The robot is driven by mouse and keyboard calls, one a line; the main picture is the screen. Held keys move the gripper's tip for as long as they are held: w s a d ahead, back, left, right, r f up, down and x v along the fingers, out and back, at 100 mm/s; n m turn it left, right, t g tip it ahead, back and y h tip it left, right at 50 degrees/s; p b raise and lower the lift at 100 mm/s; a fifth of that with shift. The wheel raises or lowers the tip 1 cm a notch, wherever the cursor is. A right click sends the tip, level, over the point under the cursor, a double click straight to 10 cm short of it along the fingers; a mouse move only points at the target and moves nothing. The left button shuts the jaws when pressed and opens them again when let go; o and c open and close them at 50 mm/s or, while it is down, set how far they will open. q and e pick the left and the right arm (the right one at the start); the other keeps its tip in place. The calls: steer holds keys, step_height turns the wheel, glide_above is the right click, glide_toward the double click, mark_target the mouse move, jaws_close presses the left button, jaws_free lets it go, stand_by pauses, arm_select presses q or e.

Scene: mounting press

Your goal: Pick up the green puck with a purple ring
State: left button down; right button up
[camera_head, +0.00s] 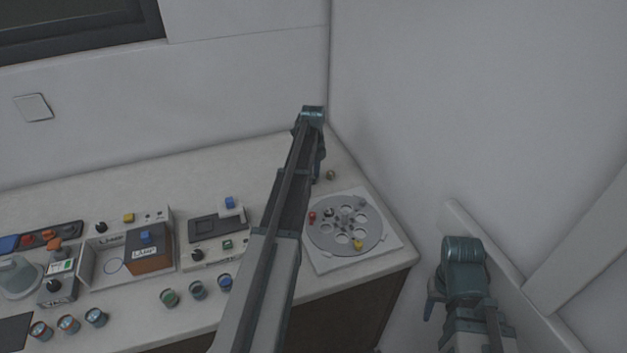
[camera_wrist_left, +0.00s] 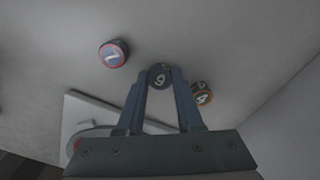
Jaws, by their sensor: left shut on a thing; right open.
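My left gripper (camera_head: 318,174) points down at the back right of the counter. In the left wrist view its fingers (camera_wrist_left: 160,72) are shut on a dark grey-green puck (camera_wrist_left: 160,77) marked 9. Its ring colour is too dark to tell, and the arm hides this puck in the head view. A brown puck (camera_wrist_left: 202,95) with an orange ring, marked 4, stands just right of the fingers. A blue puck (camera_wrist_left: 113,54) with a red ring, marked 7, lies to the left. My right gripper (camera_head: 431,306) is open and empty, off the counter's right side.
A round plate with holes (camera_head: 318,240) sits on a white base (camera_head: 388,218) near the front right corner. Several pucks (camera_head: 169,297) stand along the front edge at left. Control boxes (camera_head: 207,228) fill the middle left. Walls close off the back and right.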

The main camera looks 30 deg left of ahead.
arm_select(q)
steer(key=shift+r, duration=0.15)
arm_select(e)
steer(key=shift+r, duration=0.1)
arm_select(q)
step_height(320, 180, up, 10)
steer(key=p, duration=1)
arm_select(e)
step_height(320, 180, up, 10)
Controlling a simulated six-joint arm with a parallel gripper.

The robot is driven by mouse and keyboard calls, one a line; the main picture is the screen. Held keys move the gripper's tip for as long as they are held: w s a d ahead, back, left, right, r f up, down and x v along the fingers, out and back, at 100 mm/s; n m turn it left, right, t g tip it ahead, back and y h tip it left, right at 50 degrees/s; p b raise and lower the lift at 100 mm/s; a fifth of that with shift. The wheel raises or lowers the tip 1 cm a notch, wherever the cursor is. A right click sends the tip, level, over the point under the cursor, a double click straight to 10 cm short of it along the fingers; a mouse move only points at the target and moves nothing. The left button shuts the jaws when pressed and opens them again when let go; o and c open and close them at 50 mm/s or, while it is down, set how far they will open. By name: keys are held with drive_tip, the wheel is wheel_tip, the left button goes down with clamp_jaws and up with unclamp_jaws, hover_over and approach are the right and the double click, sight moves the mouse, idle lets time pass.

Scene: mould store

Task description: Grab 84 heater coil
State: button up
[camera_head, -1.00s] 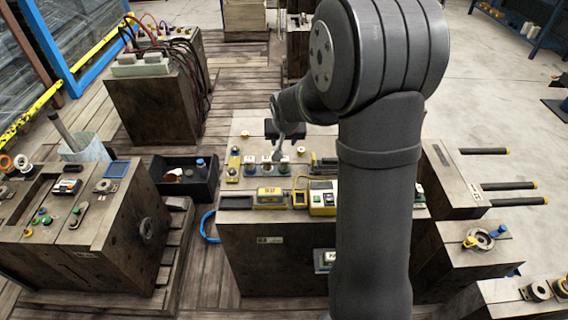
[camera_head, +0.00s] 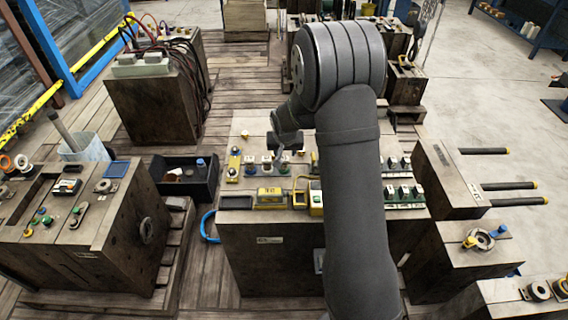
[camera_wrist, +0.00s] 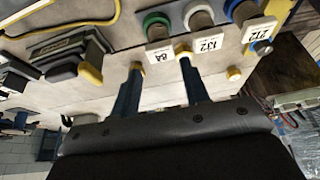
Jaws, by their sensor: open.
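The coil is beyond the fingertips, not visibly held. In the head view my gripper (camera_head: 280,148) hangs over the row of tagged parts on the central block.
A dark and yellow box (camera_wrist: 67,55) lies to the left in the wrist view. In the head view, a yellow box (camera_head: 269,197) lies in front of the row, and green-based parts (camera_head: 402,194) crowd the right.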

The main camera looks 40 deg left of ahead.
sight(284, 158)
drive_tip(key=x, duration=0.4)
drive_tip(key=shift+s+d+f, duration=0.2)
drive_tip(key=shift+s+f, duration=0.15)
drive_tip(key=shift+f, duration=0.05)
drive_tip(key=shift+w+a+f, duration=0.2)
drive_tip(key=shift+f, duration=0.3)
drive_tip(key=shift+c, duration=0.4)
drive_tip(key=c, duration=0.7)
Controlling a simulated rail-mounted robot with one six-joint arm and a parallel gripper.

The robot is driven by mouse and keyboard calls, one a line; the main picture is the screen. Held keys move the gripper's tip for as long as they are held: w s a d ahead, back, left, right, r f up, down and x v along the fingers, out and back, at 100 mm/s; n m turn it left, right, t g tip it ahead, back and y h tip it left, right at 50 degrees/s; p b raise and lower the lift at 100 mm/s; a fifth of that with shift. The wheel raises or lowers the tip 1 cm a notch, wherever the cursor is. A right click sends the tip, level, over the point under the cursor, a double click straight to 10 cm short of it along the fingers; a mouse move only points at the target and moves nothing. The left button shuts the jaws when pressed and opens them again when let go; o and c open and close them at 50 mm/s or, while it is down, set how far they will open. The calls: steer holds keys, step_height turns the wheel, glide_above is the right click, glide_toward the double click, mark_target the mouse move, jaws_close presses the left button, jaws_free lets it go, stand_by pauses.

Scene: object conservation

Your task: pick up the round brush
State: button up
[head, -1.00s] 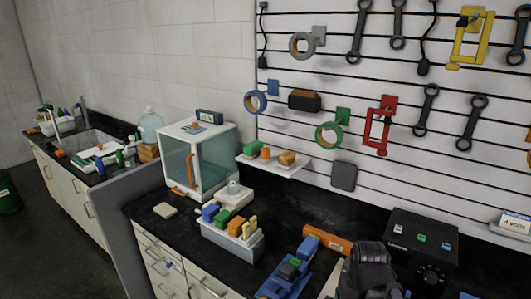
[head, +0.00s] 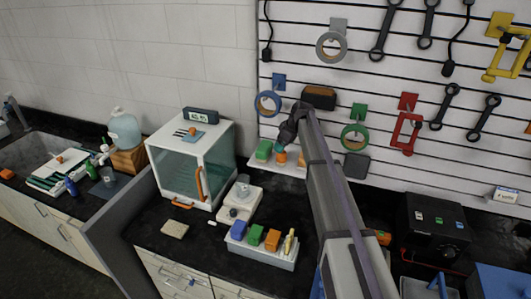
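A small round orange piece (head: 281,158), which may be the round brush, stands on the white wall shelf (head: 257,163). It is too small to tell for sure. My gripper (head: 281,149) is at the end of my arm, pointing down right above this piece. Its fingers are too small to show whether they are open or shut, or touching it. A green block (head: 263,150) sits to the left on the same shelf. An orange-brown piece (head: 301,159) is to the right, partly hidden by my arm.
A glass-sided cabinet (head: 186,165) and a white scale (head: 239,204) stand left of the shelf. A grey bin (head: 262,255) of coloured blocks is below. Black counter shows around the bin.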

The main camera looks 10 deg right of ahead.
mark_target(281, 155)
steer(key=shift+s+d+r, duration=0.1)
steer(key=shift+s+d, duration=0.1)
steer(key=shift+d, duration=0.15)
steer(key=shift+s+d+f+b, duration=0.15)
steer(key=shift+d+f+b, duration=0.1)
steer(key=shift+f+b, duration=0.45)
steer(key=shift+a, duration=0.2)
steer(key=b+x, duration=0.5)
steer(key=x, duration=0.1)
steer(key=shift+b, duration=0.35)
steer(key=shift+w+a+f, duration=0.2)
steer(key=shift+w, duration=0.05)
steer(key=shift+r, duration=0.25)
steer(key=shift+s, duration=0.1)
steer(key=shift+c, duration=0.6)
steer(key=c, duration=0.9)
□ □ □
Select all lines in the listing above where the word "joint" appears, and show them.

Controlling a simulated six-joint arm with a parallel gripper.
Controlling a simulated rail-mounted robot with one six-joint arm and a parallel gripper.

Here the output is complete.